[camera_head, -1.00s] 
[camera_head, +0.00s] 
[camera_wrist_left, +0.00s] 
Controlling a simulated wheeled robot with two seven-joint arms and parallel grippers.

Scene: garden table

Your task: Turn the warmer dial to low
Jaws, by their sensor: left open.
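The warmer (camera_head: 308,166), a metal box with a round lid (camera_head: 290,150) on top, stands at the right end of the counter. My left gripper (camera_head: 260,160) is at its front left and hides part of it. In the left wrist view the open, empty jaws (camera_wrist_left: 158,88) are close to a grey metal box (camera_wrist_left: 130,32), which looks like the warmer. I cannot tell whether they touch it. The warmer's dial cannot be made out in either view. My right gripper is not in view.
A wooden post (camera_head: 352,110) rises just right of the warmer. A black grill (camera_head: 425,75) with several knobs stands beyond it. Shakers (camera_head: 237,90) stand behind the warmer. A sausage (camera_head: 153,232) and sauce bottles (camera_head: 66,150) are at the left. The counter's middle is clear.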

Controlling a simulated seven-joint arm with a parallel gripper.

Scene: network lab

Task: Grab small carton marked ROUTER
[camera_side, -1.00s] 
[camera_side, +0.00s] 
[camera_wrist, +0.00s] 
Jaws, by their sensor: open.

=== Exercise instructions ===
From the records above, give again exactly the lines running from the line with "Jaws, by their sensor: left open." to the line with "Controlling a simulated seven-joint", inclusive.

=== The reply ===
Jaws, by their sensor: left open.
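The warmer (camera_head: 308,166), a metal box with a round lid (camera_head: 290,150) on top, stands at the right end of the counter. My left gripper (camera_head: 260,160) is at its front left and hides part of it. In the left wrist view the open, empty jaws (camera_wrist_left: 158,88) are close to a grey metal box (camera_wrist_left: 130,32), which looks like the warmer. I cannot tell whether they touch it. The warmer's dial cannot be made out in either view. My right gripper is not in view.
A wooden post (camera_head: 352,110) rises just right of the warmer. A black grill (camera_head: 425,75) with several knobs stands beyond it. Shakers (camera_head: 237,90) stand behind the warmer. A sausage (camera_head: 153,232) and sauce bottles (camera_head: 66,150) are at the left. The counter's middle is clear.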

Controlling a simulated seven-joint arm with a parallel gripper.

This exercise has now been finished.